**Recorded data**:

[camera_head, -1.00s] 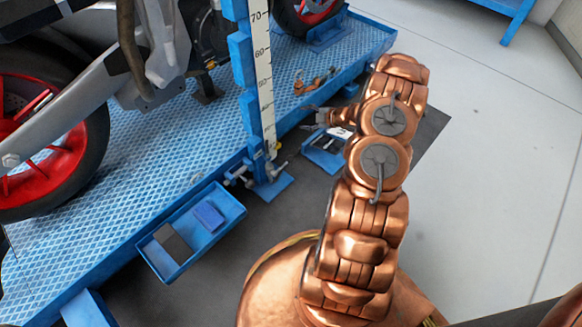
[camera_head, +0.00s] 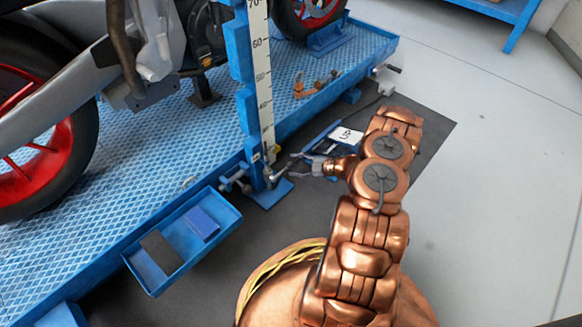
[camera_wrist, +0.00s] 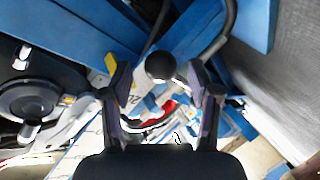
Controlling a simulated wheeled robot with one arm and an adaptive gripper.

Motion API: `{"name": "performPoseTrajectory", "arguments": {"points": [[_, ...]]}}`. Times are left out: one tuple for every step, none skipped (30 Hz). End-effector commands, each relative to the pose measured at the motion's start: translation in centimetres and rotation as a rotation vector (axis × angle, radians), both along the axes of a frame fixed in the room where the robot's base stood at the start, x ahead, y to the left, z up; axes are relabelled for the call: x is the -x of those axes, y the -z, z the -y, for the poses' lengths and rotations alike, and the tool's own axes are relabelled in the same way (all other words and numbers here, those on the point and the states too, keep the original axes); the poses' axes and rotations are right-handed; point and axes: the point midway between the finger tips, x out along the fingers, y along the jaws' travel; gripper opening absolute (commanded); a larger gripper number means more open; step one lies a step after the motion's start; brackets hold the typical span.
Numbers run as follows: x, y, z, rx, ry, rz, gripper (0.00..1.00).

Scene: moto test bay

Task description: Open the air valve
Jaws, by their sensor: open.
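The small metal valve fitting with a lever (camera_head: 276,173) sits at the foot of the blue post with the height scale. My gripper (camera_head: 293,160) is just right of it in the head view, pointing left, with fingers spread. In the wrist view my open gripper (camera_wrist: 160,82) has a finger on each side of a dark round knob (camera_wrist: 160,65). The knob appears between the fingertips, with a gap on each side. It may be the end of the valve lever; I cannot tell how far it is from the fingers.
The blue post (camera_head: 247,105) rises beside the lift platform (camera_head: 130,185), which carries a motorcycle (camera_head: 75,135). A blue tray (camera_head: 165,265) hangs on the platform's side. A control with an "UP" label (camera_head: 346,136) lies behind my gripper. Open floor (camera_head: 500,150) is on the right.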

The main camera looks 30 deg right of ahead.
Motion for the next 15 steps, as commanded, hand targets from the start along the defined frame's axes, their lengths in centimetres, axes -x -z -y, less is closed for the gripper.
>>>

**What you should do**:
Track down every line holding the string "ahead" and copy it.

**Solution to this problem**:
Motion API: `{"name": "performPoseTrajectory", "arguments": {"points": [[_, ...]]}}`. Times are left out: one tuple for every step, none skipped (30 Hz). End-effector commands, each relative to the pose measured at the motion's start: translation in centimetres and rotation as a rotation vector (axis × angle, radians), both along the axes of a frame fixed in the room where the robot's base stood at the start, x ahead, y to the left, z up; axes are relabelled for the call: x is the -x of those axes, y the -z, z the -y, for the poses' lengths and rotations alike, and the tool's own axes are relabelled in the same way (all other words and numbers here, those on the point and the states too, keep the original axes); the poses' axes and rotations are right-handed; point and axes: the point midway between the finger tips, x out along the fingers, y along the jaws' travel; gripper opening absolute (commanded); a larger gripper number means more open; step one lies a step after the motion's start; brackets hold the typical span.
The main camera looks 30 deg right of ahead.

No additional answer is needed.